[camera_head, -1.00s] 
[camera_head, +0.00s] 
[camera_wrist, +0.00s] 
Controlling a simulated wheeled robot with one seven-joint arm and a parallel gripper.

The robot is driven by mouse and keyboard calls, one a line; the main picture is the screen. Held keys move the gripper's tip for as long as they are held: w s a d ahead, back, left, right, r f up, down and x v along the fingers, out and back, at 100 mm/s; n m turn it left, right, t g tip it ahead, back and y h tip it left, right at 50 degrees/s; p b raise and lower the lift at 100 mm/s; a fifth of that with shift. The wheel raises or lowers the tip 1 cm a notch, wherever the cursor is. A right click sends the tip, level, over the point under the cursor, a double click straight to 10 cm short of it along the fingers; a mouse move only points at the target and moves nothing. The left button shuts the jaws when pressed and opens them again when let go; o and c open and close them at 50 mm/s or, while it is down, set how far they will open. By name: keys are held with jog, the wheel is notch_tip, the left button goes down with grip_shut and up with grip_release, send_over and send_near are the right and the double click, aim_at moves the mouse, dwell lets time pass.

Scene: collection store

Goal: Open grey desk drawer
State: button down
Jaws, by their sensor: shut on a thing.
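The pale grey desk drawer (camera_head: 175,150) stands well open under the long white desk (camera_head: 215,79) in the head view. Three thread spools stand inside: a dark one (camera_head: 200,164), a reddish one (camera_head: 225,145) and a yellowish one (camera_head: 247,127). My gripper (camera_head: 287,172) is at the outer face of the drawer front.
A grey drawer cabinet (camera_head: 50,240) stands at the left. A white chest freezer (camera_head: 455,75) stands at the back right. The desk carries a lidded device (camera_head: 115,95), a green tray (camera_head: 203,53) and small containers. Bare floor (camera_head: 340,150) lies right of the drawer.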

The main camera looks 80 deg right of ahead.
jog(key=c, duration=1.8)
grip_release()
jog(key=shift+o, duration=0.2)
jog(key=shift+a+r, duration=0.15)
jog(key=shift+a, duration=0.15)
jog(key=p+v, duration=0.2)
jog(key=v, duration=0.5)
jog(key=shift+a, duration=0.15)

**PROBLEM REQUIREMENTS**.
All of the data needs to be printed once more, exactly.

**EXPECTED ANSWER**.
[camera_head, -1.00s] 
[camera_head, +0.00s] 
[camera_wrist, +0.00s] 
Controlling a simulated wheeled robot with one seven-joint arm and a parallel gripper.

The robot is driven by mouse and keyboard calls, one a line; the main picture is the screen. Held keys move the gripper's tip for as long as they are held: w s a d ahead, back, left, right, r f up, down and x v along the fingers, out and back, at 100 mm/s; n m turn it left, right, t g tip it ahead, back and y h tip it left, right at 50 degrees/s; p b raise and lower the lift at 100 mm/s; a fifth of that with shift. The wheel raises or lowers the tip 1 cm a notch, wherever the cursor is. A right click sends the tip, level, over the point under the cursor, a double click straight to 10 cm short of it along the fingers; a mouse move only points at the target and moves nothing. The left button shuts the jaws when pressed and opens them again when let go; o and c open and close them at 50 mm/s or, while it is down, set how far they will open. By name: keys are held with jog, the wheel is notch_tip, the left button goes down with grip_shut and up with grip_release, send_over and send_near are the right and the double click, aim_at moves the mouse, dwell lets time pass.

Scene: collection store

Goal: Open grey desk drawer
State: button down
Jaws, by their sensor: shut on a thing.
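The pale grey desk drawer (camera_head: 175,150) stands well open under the long white desk (camera_head: 215,79) in the head view. Three thread spools stand inside: a dark one (camera_head: 200,164), a reddish one (camera_head: 225,145) and a yellowish one (camera_head: 247,127). My gripper (camera_head: 287,172) is at the outer face of the drawer front.
A grey drawer cabinet (camera_head: 50,240) stands at the left. A white chest freezer (camera_head: 455,75) stands at the back right. The desk carries a lidded device (camera_head: 115,95), a green tray (camera_head: 203,53) and small containers. Bare floor (camera_head: 340,150) lies right of the drawer.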

The main camera looks 80 deg right of ahead.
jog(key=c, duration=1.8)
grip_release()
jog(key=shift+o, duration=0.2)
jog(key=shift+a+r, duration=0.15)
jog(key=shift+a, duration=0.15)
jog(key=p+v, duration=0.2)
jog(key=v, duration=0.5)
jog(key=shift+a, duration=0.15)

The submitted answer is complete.